以WIO-EIO探討半導體業的氫氟酸廢液循環經濟策略對溫室氣體排放之影響

Abstract

台灣半導體業對於台灣經濟體、對於全球半導體製造非常重要，而半導體製程目前仍無法替代氫氟酸的使用，同時氫氟酸的供應、廢棄物處置存在風險。過去，台灣半導體業已經建立氫氟酸廢液的再利用，以人造螢石、鋼鐵業酸洗液、水泥生料的進行再利用。目前半導體製造廠台積電預計設立大型氫氟酸廢液再生合成冰晶石系統，主要目標是處理廢棄物問題。
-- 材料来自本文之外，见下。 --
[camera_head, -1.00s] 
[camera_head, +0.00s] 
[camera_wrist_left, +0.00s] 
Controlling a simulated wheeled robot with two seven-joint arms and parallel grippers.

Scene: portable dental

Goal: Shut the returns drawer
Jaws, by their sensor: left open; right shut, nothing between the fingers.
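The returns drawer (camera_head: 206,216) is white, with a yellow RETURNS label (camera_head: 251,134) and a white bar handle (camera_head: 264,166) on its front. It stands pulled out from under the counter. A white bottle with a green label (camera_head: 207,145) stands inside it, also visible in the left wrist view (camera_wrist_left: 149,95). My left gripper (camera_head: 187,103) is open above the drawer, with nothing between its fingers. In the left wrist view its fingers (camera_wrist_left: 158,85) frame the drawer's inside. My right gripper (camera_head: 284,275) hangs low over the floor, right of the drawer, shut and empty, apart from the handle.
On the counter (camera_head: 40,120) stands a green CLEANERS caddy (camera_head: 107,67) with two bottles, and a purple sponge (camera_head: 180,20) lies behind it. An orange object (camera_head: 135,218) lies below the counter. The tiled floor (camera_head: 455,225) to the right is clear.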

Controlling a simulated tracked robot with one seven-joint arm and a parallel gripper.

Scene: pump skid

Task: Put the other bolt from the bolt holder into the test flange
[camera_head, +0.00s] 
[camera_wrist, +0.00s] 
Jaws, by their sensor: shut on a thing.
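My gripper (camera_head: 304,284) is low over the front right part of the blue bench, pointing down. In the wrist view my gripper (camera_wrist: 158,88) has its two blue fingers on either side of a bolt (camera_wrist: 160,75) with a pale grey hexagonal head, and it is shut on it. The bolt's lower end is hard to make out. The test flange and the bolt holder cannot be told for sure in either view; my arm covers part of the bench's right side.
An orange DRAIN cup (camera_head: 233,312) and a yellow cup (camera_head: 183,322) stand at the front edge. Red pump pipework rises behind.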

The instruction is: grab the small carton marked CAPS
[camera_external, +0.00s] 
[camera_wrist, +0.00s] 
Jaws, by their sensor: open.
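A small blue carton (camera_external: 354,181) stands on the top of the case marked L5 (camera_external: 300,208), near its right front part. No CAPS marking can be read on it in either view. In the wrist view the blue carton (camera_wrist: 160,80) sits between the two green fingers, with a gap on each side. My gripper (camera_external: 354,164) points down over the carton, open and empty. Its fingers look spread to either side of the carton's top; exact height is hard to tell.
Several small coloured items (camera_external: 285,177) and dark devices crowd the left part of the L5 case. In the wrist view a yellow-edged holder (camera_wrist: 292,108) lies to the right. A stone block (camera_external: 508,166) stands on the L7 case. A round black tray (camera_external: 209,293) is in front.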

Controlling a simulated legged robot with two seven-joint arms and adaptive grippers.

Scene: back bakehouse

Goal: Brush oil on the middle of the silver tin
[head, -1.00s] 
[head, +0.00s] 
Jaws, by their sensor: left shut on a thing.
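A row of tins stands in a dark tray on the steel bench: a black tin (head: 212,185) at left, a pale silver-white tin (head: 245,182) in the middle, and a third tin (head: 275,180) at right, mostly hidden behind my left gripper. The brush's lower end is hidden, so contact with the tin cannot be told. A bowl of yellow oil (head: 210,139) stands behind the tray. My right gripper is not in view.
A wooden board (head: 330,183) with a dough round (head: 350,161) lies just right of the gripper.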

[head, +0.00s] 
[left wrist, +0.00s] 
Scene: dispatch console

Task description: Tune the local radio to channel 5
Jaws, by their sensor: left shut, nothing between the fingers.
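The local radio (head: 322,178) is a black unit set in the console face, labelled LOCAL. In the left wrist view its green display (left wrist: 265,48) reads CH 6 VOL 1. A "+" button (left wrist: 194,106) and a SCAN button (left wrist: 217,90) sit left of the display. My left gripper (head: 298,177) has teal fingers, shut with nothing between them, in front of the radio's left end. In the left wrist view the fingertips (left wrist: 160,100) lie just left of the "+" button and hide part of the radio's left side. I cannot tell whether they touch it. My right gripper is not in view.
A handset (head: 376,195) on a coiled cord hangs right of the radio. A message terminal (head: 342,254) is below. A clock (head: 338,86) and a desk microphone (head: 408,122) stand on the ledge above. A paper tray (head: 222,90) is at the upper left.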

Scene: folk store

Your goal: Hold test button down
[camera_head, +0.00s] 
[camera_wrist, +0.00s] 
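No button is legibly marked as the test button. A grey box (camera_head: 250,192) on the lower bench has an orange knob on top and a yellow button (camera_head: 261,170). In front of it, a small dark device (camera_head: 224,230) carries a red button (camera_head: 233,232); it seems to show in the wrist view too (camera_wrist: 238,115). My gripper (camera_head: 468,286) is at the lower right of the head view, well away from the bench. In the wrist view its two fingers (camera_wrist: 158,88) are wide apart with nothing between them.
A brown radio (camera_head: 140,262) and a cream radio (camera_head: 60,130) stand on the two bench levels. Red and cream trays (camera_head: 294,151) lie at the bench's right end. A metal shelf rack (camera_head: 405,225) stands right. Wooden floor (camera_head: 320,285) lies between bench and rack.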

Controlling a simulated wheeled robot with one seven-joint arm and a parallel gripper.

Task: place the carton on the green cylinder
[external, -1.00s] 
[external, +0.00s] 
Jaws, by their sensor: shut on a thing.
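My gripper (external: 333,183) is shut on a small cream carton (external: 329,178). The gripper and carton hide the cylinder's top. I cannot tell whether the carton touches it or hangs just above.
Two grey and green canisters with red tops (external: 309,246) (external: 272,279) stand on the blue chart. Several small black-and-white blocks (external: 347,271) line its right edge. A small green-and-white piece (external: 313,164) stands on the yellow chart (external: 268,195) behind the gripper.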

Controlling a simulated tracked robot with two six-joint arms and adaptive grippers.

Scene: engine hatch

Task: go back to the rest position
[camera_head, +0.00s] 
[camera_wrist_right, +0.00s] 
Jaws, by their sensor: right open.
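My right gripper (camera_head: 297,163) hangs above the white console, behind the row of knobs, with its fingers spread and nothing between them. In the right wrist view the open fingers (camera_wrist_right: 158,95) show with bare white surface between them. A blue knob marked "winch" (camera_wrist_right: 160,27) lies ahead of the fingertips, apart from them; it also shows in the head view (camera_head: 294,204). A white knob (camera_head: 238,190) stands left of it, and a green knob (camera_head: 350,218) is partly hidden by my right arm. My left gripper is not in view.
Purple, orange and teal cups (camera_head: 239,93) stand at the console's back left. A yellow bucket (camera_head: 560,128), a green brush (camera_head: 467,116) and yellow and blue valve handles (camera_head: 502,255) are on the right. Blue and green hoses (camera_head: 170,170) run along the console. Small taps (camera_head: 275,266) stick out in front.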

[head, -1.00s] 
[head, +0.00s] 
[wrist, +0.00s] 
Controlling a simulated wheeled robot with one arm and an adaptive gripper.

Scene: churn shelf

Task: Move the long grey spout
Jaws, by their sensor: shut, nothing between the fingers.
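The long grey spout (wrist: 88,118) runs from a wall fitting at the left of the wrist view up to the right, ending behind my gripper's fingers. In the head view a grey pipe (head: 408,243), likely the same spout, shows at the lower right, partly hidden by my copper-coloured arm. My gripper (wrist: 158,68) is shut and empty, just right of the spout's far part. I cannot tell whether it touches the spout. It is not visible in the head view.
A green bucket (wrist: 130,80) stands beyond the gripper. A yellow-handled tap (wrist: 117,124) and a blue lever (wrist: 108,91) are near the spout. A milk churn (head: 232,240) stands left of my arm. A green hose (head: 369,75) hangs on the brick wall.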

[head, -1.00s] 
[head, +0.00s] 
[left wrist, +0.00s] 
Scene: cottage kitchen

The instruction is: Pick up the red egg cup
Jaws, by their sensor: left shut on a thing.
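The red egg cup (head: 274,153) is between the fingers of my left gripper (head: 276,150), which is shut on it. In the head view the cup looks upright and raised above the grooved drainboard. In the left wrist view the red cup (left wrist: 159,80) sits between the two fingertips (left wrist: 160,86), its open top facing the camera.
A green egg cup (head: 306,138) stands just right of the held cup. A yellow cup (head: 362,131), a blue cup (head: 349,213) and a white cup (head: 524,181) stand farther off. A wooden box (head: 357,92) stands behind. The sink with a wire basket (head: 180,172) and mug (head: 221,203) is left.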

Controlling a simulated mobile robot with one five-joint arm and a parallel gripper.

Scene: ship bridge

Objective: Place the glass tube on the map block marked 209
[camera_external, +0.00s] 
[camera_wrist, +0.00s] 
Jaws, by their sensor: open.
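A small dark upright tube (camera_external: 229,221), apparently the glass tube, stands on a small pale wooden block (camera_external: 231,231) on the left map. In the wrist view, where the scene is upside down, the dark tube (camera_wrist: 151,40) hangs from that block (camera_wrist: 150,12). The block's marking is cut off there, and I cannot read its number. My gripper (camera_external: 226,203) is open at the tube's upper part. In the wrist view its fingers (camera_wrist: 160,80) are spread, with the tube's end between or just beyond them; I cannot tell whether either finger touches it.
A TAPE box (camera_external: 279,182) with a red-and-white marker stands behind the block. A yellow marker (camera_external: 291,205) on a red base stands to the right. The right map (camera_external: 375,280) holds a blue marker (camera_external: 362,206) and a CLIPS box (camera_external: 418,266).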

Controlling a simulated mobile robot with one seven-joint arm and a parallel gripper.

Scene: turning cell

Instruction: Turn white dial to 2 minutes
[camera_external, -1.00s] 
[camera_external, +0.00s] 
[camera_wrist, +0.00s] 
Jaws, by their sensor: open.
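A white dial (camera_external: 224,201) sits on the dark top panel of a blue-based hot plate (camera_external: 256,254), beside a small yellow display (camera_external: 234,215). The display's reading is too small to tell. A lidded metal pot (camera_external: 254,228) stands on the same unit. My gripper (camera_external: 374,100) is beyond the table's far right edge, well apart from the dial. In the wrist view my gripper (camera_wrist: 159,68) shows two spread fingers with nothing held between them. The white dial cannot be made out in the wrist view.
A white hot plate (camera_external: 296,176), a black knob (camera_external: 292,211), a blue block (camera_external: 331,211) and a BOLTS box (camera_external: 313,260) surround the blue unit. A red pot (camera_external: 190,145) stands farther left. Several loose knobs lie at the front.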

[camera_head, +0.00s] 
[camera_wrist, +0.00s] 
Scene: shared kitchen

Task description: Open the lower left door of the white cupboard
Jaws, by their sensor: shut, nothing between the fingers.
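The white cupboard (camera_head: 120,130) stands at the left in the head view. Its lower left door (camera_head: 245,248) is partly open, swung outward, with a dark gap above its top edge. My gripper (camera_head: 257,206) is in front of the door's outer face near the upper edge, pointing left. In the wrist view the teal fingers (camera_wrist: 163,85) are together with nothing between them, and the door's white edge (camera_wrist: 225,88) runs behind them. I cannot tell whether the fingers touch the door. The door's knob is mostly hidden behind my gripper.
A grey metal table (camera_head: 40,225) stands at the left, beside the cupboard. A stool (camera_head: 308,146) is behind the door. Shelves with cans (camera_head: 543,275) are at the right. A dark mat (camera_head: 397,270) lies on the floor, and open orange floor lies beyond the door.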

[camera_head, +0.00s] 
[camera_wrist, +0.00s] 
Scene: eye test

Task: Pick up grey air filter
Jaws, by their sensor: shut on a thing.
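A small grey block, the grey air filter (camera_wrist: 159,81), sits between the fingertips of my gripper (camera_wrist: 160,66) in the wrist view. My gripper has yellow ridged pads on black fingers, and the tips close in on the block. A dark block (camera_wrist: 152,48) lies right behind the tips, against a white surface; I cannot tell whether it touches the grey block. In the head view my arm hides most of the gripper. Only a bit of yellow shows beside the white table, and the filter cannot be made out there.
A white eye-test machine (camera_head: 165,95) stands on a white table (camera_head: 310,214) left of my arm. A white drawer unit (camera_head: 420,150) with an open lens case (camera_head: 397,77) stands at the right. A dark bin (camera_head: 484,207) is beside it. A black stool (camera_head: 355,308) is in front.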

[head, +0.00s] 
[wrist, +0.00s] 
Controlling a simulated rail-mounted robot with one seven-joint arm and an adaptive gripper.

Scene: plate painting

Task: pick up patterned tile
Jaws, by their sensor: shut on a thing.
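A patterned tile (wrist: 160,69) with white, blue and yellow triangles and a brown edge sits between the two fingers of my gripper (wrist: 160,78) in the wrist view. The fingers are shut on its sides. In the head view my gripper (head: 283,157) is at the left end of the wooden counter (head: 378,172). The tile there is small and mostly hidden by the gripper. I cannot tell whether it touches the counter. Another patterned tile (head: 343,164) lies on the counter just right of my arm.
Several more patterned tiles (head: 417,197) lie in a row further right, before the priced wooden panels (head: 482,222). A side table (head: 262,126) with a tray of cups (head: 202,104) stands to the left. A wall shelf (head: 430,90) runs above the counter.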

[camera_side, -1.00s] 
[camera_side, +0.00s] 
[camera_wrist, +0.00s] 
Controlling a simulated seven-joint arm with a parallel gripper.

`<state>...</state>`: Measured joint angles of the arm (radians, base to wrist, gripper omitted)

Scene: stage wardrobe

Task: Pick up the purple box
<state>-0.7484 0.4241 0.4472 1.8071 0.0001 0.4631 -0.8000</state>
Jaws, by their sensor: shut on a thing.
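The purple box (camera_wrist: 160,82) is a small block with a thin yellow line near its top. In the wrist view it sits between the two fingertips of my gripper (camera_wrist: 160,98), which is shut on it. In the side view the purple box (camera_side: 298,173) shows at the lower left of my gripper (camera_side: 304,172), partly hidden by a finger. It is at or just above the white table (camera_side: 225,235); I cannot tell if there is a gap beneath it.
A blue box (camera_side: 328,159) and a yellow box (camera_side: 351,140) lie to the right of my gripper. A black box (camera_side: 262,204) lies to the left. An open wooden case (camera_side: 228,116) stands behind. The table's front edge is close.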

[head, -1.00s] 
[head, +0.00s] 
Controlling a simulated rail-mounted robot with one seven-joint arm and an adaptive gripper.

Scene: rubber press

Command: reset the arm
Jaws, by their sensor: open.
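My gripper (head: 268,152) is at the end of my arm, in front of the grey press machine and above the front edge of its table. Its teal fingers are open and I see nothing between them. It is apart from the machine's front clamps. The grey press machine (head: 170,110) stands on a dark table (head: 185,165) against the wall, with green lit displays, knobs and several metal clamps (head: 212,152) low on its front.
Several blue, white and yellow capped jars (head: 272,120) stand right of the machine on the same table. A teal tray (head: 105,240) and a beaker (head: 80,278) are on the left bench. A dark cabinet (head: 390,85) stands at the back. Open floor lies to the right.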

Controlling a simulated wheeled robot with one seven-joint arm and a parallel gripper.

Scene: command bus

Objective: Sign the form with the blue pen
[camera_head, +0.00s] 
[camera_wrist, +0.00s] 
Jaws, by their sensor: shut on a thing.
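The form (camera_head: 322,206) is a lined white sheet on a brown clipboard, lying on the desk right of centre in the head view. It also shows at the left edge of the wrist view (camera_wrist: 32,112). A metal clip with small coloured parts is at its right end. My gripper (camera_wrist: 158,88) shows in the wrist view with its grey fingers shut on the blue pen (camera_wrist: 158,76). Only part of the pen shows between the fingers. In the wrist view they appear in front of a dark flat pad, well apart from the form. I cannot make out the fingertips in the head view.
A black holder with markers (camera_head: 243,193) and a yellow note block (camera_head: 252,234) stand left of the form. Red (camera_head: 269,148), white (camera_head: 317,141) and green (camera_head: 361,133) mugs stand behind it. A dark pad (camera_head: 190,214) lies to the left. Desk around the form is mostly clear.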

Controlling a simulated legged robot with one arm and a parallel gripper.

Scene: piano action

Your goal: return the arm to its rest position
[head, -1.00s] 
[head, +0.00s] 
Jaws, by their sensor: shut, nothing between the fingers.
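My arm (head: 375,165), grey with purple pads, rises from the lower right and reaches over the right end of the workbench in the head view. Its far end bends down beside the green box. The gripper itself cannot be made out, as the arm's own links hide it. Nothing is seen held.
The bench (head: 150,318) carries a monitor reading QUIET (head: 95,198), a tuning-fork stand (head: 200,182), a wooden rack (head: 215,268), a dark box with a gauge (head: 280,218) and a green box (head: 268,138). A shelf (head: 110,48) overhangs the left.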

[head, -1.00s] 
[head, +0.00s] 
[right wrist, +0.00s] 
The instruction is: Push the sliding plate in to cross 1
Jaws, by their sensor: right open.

半導體製造廠三星嘗試建立氫氟酸回收廠內重複使用，主要目標是處理供應不穩定的問題。 本研究以廢棄物投入產出-環境投入產出(WIO-EIO)模型，使用產業關聯表、廢棄物生成量、廢棄物處理量、事業溫室氣體排放量，模擬現況(R8b)、再生電子級氫氟酸(R8a)、再生合成冰晶石（國內使用）(R8b)、再生合成冰晶石（國內、出口）(R8b)四種情境。研究結果呈現溫室氣體排放量變化、經濟影響，並輔以資源循環率討論。並討論同品質回收(R8a)、降品質回收(R8b)是否會影響資源循環度，是否符合循環經濟對於經濟效益、環境效益的假設。 結果顯示以台灣範圍進行分析時，再生電子級氫氟酸回用，氟原子的回用比例增加，並可以降低台灣整體經濟的碳排放密集度、增加台灣整體經濟的附加價值率。以再生合成冰晶石（國內使用）回用，則是附加價值率下降、碳排放密集度下降。以再生合成冰晶石（出口）回用，提高附加價值、增加碳排放密集度。結果說明，氫氟酸廢液回收策略從R8b改為R8a，確實使台灣經濟更接近循環經濟，從R8b改為另一種R8b，則不能同時改善環境與經濟。 然而本研究中的進口產品無計算溫室氣體排放，出口再生產品替代國際上的原生產品也沒有計算替代效果。因此結果討論僅限於台灣範圍，後續研究可以增加進出口產品碳排放計算以了解此決策是否助於推動全世界循環經濟。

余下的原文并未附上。